Last Will and Testament Formalities: Executor of the Estate

The executor of the estate, also referred to as the personal representative, is usually appointed by the individual who creates the will. In fact, his name is included within the will along with the specific responsibilities that he must complete. The executor of the estate is entitled to a fee for performing his duties, provided […]

The executor of the estate, also referred to as the personal representative, is usually appointed by the individual who creates the will. In fact, his name is included within the will along with the specific responsibilities that he must complete. The executor of the estate is entitled to a fee for performing his duties, provided the will is valid and legally binding.

Fees or Payment for the Executor of the Estate

Several rules of thumb or generalized guidelines are in place to help in the determination of the fee that the executor of the estate may collect. The last will and testament often includes clues as to what this fee may be. In some cases, the fee is limited to a predetermined sum of money. In other cases, the fee is put aside since a special bequest is designated to the executor of the estate in lieu of payment. When a case occurs in which the fee has not been determined or a bequest has not been made, the particular laws of the state come into play to calculate an appropriate fee for services rendered.

When no fee has been specified, the state law is used to determine the fees for the personal representatives of the estate. In many states, the fees are determined by the probate court. This court will take into consideration local guidelines and determine what they consider to be a fair and reasonable payment. However, there are some states that use a percentage-based guideline for determining the fee. When this type of calculation is used, it involves a sliding scale where the percentage decreases as the numerical value of the estate increases.

In some cases, the beneficiaries of the estate participate in the determination of the fees or payments to be made to the executor. Typically, this would happen early on in the process. However, it might also occur toward the end of the proceedings when the disbursement of the estate is almost concluded.

Fees or Payment When Multiple Executors of the Estate Exist

In some cases, a will calls for two or more individuals to perform the duties of the executor of the estate. When this happens, the will should be examined for instructions on the payment due to each executor or personal representative. If no guidelines are in evidence, then state law will be used to determine the fees or payment of each executor. It is possible that the fee will be divided equally among the personal representatives. In other cases, some states dictate that each representative will be allowed to collect the full fee as determined by the state.

Extraordinary Fees or Payments for the Executor of the Estate

During the disbursement of some estates, extraordinary fees or payments for the executor of the estate are incurred. This happens when services above and beyond those typically demanded of the executor are called into play.

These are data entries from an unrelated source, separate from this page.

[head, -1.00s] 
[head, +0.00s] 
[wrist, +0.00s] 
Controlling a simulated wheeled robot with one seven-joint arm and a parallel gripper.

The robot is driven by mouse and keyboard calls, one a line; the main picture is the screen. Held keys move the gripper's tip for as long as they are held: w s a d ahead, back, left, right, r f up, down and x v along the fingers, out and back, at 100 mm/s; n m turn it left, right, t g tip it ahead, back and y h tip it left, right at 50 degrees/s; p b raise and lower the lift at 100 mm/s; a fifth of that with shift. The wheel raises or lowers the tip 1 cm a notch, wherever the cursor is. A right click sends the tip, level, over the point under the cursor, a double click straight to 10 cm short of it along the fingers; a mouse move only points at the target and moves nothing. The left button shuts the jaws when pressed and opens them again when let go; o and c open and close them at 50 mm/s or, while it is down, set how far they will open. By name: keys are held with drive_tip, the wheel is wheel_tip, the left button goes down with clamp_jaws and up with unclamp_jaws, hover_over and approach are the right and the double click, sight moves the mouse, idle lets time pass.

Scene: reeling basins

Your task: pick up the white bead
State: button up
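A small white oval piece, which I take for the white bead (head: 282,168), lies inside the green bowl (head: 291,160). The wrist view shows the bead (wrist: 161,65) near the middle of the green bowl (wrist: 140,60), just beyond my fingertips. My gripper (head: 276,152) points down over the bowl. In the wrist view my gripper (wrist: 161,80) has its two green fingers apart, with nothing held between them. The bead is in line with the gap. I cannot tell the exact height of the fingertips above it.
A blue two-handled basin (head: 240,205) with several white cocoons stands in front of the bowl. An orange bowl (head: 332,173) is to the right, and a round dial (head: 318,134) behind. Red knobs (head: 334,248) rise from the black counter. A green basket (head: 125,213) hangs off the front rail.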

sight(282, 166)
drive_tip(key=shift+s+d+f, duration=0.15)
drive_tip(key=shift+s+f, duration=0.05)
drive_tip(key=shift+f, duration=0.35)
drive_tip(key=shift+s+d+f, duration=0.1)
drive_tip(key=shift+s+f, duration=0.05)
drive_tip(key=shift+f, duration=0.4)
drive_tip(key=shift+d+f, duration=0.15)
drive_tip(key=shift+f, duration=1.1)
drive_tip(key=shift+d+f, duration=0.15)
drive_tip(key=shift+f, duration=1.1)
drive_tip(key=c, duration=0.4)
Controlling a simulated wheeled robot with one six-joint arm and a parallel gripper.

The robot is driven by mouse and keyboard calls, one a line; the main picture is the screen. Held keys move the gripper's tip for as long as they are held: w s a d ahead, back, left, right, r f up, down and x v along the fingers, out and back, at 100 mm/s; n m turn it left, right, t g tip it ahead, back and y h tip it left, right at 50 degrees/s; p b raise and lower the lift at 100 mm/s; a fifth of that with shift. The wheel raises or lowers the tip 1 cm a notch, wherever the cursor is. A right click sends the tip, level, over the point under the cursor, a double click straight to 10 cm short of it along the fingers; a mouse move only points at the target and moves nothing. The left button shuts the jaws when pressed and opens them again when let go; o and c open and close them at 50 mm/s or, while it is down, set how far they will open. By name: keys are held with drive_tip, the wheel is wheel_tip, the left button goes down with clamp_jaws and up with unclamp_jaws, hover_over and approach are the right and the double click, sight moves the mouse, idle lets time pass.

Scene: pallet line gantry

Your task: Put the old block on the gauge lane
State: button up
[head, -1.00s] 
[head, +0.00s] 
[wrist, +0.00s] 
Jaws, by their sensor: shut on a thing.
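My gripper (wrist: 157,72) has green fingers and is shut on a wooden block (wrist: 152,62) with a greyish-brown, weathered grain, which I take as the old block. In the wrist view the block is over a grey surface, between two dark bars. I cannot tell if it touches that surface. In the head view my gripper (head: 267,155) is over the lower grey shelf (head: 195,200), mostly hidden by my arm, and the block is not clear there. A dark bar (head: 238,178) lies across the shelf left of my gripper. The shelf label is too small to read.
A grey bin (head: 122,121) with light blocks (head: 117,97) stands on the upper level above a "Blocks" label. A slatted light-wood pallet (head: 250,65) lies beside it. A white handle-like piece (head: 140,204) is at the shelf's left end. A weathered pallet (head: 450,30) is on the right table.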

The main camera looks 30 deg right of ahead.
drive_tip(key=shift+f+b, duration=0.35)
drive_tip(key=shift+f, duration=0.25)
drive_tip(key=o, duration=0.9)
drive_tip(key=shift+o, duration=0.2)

Services that merit extraordinary pay include: conducting or defending litigation for the estate, participating in tax proceedings or disputes, ongoing participation in the decedent’s matters, and overseeing the sale of some or all of the decedent’s personal property, vehicles, or real estate.

Payment of the Fees for the Executor of the Estate

Payment of the fees is generally made at any time during the handling of the estate. Out-of-pocket costs incurred by the personal representative are typically repaid at the time that they occur. Other fees, both ordinary and extraordinary, are generally paid at the conclusion of the disbursement of the estate. However, these fees can be paid at any time.